◆ WHAT NEEDS TO BE DONE
Give every line of the data again, unchanged, but with no pictures.

-- start of INFORMATION SUPPLIED --

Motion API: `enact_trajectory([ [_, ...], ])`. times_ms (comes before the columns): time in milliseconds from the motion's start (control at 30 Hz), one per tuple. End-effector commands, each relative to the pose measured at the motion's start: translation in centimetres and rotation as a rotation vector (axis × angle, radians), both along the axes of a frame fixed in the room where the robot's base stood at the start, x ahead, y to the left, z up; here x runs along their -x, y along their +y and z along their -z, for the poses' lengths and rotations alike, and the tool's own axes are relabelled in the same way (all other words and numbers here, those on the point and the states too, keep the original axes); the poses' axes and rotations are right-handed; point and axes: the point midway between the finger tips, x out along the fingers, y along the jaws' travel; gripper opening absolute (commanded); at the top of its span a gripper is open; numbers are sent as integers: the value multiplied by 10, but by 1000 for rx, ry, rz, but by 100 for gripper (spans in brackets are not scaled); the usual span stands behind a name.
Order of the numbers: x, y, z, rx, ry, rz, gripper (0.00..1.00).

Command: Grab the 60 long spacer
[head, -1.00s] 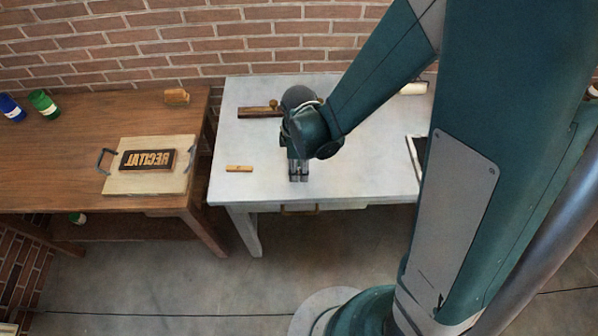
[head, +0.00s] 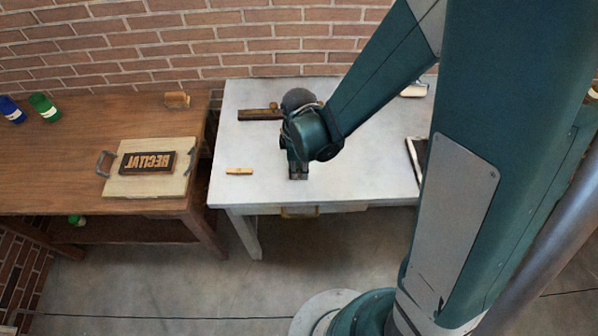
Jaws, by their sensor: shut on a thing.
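My gripper (head: 298,174) points down at the front middle of the pale table (head: 345,185). It is shut on a small piece that the jaws hide, so its length and any marking cannot be read. A short light-wood spacer (head: 239,171) with a small dark mark lies flat on the table, left of my gripper and apart from it. The mark is too small to read, so I cannot tell whether this is the 60 long one.
A dark wooden bar with a brass knob (head: 258,114) lies behind, left of my wrist. A dark-edged frame (head: 414,160) and a pale roller (head: 414,90) are at right. The brown table (head: 60,180) at left holds a board (head: 150,186) with a RECITAL block (head: 147,161).

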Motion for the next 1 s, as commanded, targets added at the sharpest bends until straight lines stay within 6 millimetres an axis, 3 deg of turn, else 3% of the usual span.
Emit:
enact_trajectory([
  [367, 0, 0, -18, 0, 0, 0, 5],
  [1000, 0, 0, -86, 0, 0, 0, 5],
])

-- end of INFORMATION SUPPLIED --

◆ EXERCISE ANSWER
Motion API: `enact_trajectory([ [_, ...], ])`. times_ms (comes before the columns): time in milliseconds from the motion's start (control at 30 Hz), one per tuple. End-effector commands, each relative to the pose measured at the motion's start: translation in centimetres and rotation as a rotation vector (axis × angle, radians), both along the axes of a frame fixed in the room where the robot's base stood at the start, x ahead, y to the left, z up; here x runs along their -x, y along their +y and z along their -z, for the poses' lengths and rotations alike, and the tool's own axes are relabelled in the same way (all other words and numbers here, those on the point and the states too, keep the original axes); the poses' axes and rotations are right-handed; point and axes: the point midway between the finger tips, x out along the fingers, y along the jaws' travel; gripper opening absolute (commanded); at the top of its span a gripper is open; numbers are sent as integers: the value multiplied by 10, but by 1000 for rx, ry, rz, but by 100 for gripper (spans in brackets are not scaled); the usual span stands behind a name.
Order of the numbers: x, y, z, rx, ry, rz, gripper (0.00..1.00).

Command: Grab the 60 long spacer
[head, -1.00s] 
[head, +0.00s] 
Jaws, by their sensor: shut on a thing.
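My gripper (head: 298,174) points down at the front middle of the pale table (head: 345,185). It is shut on a small piece that the jaws hide, so its length and any marking cannot be read. A short light-wood spacer (head: 239,171) with a small dark mark lies flat on the table, left of my gripper and apart from it. The mark is too small to read, so I cannot tell whether this is the 60 long one.
A dark wooden bar with a brass knob (head: 258,114) lies behind, left of my wrist. A dark-edged frame (head: 414,160) and a pale roller (head: 414,90) are at right. The brown table (head: 60,180) at left holds a board (head: 150,186) with a RECITAL block (head: 147,161).

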Motion for the next 1 s, as commanded, targets added at the sharpest bends until straight lines stay within 6 millimetres an axis, 3 deg of turn, else 3% of the usual span.
Emit:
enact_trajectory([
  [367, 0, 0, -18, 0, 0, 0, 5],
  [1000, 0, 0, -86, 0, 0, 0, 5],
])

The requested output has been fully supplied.